■ Stated goal: Return every line below in which "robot" appears.

■ Dataset excerpt:
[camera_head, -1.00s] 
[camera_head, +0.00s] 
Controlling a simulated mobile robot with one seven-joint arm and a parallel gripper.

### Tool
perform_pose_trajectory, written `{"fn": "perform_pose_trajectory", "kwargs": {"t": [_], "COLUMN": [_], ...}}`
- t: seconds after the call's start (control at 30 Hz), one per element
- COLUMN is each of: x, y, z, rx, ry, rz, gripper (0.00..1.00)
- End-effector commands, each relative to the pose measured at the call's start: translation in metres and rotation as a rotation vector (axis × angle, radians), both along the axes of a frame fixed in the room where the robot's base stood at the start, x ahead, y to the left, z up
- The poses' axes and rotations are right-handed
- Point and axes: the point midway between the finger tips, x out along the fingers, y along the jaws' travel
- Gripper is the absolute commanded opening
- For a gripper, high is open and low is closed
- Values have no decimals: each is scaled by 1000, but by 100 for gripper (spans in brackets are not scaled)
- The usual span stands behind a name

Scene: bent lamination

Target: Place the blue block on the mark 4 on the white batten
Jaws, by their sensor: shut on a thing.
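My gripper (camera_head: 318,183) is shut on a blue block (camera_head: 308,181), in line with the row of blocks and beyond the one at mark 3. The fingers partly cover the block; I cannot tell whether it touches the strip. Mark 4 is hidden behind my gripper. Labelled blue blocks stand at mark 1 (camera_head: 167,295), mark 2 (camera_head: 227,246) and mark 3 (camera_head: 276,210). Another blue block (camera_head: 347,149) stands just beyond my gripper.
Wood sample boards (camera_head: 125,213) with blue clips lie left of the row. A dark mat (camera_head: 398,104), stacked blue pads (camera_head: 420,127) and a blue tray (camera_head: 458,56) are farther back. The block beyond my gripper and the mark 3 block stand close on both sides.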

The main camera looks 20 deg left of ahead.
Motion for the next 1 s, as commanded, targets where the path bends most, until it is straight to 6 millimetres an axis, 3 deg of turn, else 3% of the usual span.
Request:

■ Answer:
Controlling a simulated mobile robot with one seven-joint arm and a parallel gripper.
- End-effector commands, each relative to the pose measured at the call's start: translation in metres and rotation as a rotation vector (axis × angle, radians), both along the axes of a frame fixed in the room where the robot's base stood at the start, x ahead, y to the left, z up

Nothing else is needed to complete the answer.